(Stored data entries)
****

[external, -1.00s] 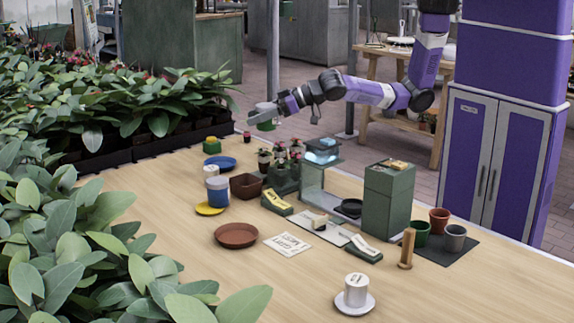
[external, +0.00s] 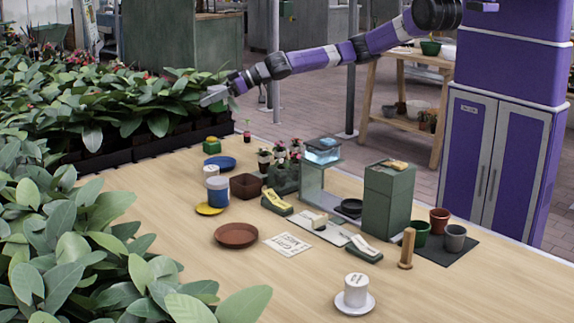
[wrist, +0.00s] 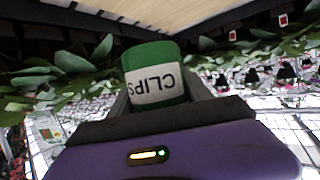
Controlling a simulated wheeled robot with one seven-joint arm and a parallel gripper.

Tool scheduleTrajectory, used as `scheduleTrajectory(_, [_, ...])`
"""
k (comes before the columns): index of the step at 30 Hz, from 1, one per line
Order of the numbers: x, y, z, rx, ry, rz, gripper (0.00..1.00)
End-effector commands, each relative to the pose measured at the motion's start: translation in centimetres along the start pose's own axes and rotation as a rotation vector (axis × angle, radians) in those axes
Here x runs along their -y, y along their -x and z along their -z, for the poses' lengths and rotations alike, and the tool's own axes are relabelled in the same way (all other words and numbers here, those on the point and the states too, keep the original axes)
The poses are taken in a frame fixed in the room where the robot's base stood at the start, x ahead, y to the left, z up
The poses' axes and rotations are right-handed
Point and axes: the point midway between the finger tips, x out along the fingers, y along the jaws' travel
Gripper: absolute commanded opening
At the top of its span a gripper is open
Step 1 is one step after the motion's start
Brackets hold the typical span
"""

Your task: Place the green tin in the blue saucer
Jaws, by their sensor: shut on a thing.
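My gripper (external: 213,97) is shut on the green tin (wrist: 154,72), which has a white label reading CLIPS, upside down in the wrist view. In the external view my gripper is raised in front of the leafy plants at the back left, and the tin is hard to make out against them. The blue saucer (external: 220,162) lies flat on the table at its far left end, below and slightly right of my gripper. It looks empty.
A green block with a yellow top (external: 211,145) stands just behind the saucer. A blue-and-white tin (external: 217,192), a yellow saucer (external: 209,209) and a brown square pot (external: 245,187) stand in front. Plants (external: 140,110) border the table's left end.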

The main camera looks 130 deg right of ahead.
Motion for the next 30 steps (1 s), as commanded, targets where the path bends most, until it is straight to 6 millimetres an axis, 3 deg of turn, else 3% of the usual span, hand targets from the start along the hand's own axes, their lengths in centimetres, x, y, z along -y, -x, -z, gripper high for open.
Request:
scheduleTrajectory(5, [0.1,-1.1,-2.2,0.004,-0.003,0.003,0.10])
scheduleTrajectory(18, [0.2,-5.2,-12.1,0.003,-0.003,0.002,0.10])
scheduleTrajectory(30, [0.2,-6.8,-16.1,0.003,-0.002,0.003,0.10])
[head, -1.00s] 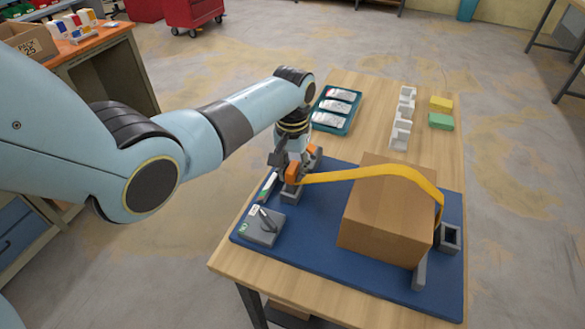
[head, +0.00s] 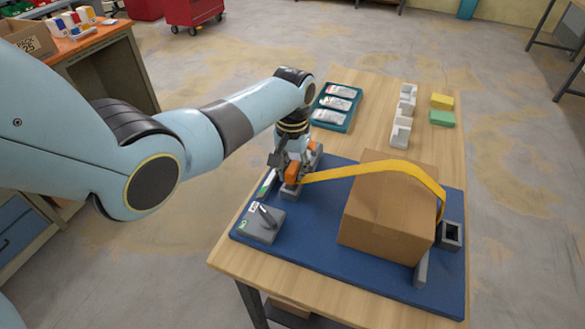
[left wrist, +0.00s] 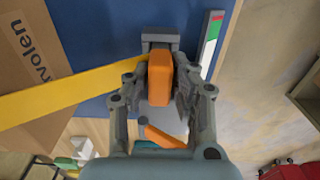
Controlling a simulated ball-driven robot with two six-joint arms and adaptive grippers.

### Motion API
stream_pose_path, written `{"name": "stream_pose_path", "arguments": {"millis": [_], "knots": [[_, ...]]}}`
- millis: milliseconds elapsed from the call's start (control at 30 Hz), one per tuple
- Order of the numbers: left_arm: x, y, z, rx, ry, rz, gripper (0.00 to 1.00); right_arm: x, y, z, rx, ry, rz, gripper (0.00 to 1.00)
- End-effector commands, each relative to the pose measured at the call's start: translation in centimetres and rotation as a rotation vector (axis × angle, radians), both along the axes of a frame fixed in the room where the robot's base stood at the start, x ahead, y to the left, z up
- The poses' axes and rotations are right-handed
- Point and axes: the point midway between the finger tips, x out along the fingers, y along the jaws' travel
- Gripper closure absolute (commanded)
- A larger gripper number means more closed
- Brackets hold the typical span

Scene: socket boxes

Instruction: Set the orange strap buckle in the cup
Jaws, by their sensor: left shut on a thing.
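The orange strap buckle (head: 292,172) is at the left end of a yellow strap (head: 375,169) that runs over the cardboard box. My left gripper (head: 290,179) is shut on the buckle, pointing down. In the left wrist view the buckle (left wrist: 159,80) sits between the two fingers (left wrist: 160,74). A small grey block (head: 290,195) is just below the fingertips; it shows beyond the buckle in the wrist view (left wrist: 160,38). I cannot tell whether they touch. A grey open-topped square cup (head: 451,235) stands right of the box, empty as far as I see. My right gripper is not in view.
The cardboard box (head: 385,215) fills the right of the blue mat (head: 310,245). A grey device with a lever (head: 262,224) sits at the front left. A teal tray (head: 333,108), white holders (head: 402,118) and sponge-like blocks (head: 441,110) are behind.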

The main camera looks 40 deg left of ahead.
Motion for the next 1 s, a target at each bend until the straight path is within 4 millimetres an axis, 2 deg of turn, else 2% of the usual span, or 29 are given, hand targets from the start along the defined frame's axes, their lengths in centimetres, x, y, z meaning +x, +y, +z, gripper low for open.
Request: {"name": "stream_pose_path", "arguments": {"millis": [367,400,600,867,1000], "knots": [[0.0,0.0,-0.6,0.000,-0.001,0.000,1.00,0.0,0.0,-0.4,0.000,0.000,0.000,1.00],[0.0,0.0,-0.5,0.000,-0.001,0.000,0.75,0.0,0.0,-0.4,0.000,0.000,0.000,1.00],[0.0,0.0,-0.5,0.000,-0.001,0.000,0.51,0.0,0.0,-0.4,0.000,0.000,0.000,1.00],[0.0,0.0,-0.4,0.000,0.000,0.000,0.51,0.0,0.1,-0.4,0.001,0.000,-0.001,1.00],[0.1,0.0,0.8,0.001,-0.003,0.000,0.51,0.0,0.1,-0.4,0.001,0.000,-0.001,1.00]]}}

****

* _What you will do_
Among the entries above, identify all lines with "commanded" and copy them.

* _Finished exercise_
Gripper: absolute commanded opening
Motion for the next 30 steps (1 s), as commanded, targets where the path bends most, until it is straight to 6 millimetres an axis, 3 deg of turn, else 3% of the usual span, hand targets from the start along the hand's own axes, their lengths in centimetres, x, y, z along -y, -x, -z, gripper high for open.
- Gripper closure absolute (commanded)

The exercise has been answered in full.